Forza Motorsport 5 x Honda Collaboration Sees Launch of New Car Pack
While I feel like I was only doing a post like this only a couple of days ago, Turn 10 Studios have collaborated with Honda in producing a brand new (and free) Honda Legends Car Pack for their Xbox One Launch Title Forza Motorsport 5. This free car pack includes three Honda models, including the new 2014 Honda Civic Si and two classics: the 1984 Honda Civic CRX Mugen, and the 1994 Honda Prelude Si.
While it is a stereotypical “bloke” thing to know about cars, I know next to nothing about the intricate history of the motor-vehicle industry, therefore I invite you to read the below details on the cars provided by the developer for this announcement:
2014 Honda Civic Si
There’s a reason the Honda Civic is one of the world’s most popular cars. Reliability, sure, but there’s also some surprising grunt under the hood of the Civic Si; power that puts it in the upper echelons of entry-level coupes. For 2014, Honda has designed the Civic Si with distinctive, head-turning lines and class-leading performance. It’s got wider front fenders with aggressive arches, a wide grill, and a front bumper with a huge air dam and a molded rear diffuser in the rear. The result is something that looks as fun to drive as it actually is. The Civic Si delivers an exciting driving experience with 205 horsepower and a stiffer suspension hooked up to larger wheels offering more rubber to grip the road with. You don’t have to be young to own a Civic Si, but driving one will inspire youthful smiles every time you turn the key.

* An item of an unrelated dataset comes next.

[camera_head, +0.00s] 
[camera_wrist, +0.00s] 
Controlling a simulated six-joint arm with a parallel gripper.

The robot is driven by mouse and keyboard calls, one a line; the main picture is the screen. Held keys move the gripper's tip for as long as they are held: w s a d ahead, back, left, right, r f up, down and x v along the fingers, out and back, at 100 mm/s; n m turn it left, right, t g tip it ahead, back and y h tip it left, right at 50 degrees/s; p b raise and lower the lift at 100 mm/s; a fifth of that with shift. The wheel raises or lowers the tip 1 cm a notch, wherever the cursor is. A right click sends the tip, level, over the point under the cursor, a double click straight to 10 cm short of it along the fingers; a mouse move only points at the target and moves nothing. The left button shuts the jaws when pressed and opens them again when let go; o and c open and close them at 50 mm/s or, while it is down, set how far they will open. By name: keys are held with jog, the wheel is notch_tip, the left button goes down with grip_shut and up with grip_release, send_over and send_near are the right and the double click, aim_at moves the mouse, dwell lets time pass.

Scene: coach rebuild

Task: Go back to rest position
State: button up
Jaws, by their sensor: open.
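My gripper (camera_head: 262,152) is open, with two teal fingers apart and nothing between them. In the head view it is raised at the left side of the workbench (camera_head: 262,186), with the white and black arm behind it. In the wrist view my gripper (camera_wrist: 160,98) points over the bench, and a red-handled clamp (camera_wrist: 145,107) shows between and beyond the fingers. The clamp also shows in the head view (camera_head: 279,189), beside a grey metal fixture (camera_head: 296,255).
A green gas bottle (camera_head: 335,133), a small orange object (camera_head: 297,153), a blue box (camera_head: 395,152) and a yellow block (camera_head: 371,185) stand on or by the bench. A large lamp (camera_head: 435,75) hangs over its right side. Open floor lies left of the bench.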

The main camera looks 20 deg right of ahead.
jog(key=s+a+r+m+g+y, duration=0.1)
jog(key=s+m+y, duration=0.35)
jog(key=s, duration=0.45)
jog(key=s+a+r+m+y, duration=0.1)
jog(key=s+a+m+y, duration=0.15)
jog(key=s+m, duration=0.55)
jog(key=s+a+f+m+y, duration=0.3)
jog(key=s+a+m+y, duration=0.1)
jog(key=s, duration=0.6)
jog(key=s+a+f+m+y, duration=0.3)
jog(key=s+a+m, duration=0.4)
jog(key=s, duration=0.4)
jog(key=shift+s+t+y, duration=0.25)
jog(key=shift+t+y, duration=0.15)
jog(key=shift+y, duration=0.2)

1984 Honda Civic CRX Mugen
The partnership between Honda and Mugen began with the CRX. It was an inevitable collaboration given that Mugen was formed by Hirotoshi Honda – the son of Honda founder Soichiro Honda – and veteran racer Masao Kimura. The CRX, or CR-X as it is called in Japan, carried an aggressive effort to establish Mugen in the United States. At the time, any Honda dealer could order and sell Mugen parts, and a select few became Mugen Performance Centers. The program only lasted three years, but yielded a handful of updated Mugen CRXs and many street-tuned Hondas. Dressed in the Mugen body kit, the CRX’s short, stout lines are tastefully enhanced without complicating them. A trademark feature of the Mugen CRX is the twin-pipe muffler or “Silencer Set.” With nearly 120 horsepower, a limited slip differential, and weighing in at a mere 816 kilograms, the Mugen CRX is a thrill to drive and inspired a new generation of Honda tuners. Mugen has gone on to contribute to Honda’s racing success in Formula One and sports car racing, but it all started here with the CRX.
1994 Honda Prelude Si
The fourth generation of the much-loved Honda Prelude saw the demise of pop-up headlights, but brought newfound performance in the form of the 2.3 H23A1 motor. Delivering the most horsepower yet, the Prelude Si could no longer be classified as a compact car in Japan. With its new luxury classification came changes to some of the trademark appeal of the Prelude. The Japanese VTEC Si had in in-dash TV as an option, a visionary design when you consider the prerequisite in-dash screens of today’s cars. On the exterior, the rear end was rounded rather than squared off and sat high in comparison to previous models, while the front fascia was wider. Tune up your “Lude” and represent for the Honda fan-boys (and girls) of Forza Motorsport 5.